Le premier ancêtre canadien de la famille de Joseph Kaeble venait de Mayence, (Allemagne) et avait pour nom Thodor Göbel. Il serait arrivé dans la province de Québec en 1776 avec les troupes du duché de Brunswick commandé par Friedrich Adolph von Riedesel.
Né à Saint-Moïse, à l’est de Mont-Joli, Joseph Kaeble vécut en Gaspésie jusqu’à l’âge de 22 ans. Il eut un frère, une sœur et un demi-frère. Après la mort de son père, qui survint lorsqu’il était encore enfant, sa famille s’installa à Sayabec, village situé à la tête du lac Matapédia. À Sayabec, Kaeble fréquenta l’école des Frères de la Croix de Jésus, où il laissa le souvenir d’un élève sérieux et énergique, puis il travailla à une scierie de la région à titre de mécanicien.
La Première Guerre mondiale devait modifier complètement l’existence de Kaeble. La tradition familiale veut qu’il se soit intéressé à la vie militaire avant le début des hostilités et même au temps où il fréquentait l’école. Il s’amusait, dit-on, à sculpter des soldats de bois et à simuler des combats. Quoi qu’il en soit de ces « souvenirs », la levée en 1916 du 189e bataillon d’infanterie par le lieutenant-colonel Philippe-Auguste Piuze, homme d’affaires et officier de milice avantageusement connu à Fraserville (Rivière-du-Loup) et à Saint-Germain-de-Rimouski (Rimouski), amena de nombreux résidents du Bas-Saint-Laurent et de la Gaspésie à se porter volontaires, et Joseph Kaeble fut du nombre.

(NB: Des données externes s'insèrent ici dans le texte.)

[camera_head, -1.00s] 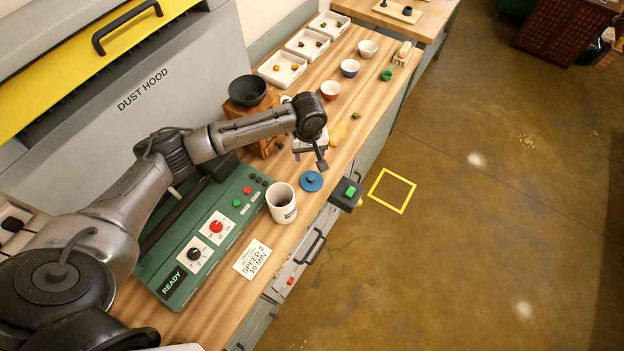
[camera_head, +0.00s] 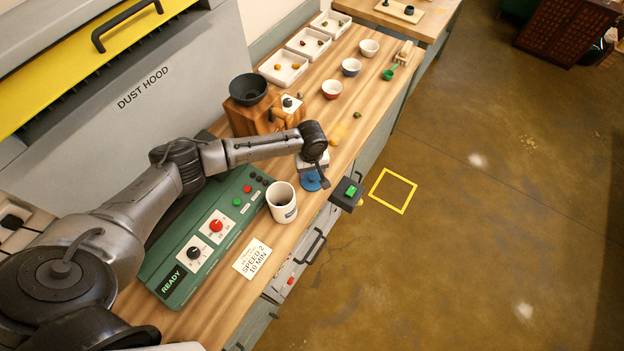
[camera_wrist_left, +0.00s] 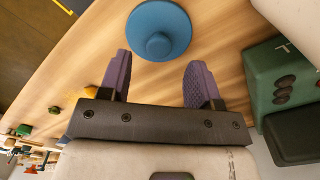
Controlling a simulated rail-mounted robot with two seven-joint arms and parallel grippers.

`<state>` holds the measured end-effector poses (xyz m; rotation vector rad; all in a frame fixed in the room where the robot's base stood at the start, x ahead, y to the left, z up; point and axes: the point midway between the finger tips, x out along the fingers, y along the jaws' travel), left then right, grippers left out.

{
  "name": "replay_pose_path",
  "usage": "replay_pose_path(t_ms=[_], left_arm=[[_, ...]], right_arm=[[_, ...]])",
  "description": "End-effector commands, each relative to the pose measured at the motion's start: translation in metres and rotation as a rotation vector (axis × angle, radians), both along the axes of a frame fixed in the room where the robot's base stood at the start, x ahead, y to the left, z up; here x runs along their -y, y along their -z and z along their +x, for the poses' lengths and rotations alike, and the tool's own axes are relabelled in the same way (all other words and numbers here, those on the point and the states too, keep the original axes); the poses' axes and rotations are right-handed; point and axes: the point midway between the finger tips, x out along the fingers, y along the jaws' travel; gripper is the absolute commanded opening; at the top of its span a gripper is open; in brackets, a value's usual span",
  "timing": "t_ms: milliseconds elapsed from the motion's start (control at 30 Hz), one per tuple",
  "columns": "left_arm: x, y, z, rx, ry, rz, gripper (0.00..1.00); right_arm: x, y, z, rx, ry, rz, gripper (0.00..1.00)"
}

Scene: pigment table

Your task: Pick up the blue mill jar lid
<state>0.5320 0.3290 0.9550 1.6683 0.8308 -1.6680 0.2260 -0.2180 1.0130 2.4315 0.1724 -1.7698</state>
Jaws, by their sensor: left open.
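The blue mill jar lid (camera_head: 311,181) lies flat on the wooden bench to the right of the white mug (camera_head: 282,201). In the head view my left gripper (camera_head: 319,174) is over it and partly hides it. In the left wrist view the lid (camera_wrist_left: 158,30) is a blue disc with a round knob in the middle. The open left gripper (camera_wrist_left: 158,78) points toward it, its two purple-grey fingers apart and nothing between them. The lid is just beyond the fingertips. My right gripper is not in view.
The green control panel (camera_head: 206,236) stands left of the mug, with a written card (camera_head: 252,258) in front. A black box with a green button (camera_head: 350,192) is at the bench edge right of the lid. A wooden grinder (camera_head: 252,118) and small bowls (camera_head: 331,89) stand farther back.

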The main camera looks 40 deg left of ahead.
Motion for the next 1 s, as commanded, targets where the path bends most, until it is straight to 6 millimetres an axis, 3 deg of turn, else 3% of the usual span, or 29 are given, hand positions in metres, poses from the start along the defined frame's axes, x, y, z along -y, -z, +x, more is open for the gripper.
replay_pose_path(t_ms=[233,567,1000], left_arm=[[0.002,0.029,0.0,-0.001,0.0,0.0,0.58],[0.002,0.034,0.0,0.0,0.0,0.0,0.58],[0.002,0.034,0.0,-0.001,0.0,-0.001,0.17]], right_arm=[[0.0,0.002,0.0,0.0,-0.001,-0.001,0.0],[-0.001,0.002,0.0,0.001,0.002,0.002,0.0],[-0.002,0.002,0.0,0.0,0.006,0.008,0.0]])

Kaeble s’enrôla le 20 mars 1916 à Sayabec, qui fournit alors une dizaine de recrues au 189e bataillon. L’organisation et l’entraînement initial des unités d’infanterie se faisait durant la guerre à Valcartier ; Kaeble y séjourna six mois, puis le 27 septembre s’embarqua pour l’Angleterre. Les choses se passèrent en Europe comme il l’espérait. Le 22e, le seul bataillon canadien-français à prendre part aux combats sur le continent, avait perdu beaucoup d’hommes au cours des mois précédents, d’abord en Belgique, à Saint-Éloi (Sint-Elooi) et au mont Sorrel, puis en France, à Courcelette et à la tranchée Régina. Aussi avait-il un grand besoin de renforts. C’est ainsi que Kaeble fut immédiatement affecté au 69e bataillon d’infanterie, unité qui se trouvait en Angleterre depuis le mois d’avril, puis versé le 13 novembre au 22e en voie de réorganisation à Bully-Grenay, petite commune au nord-ouest de Lens, en France.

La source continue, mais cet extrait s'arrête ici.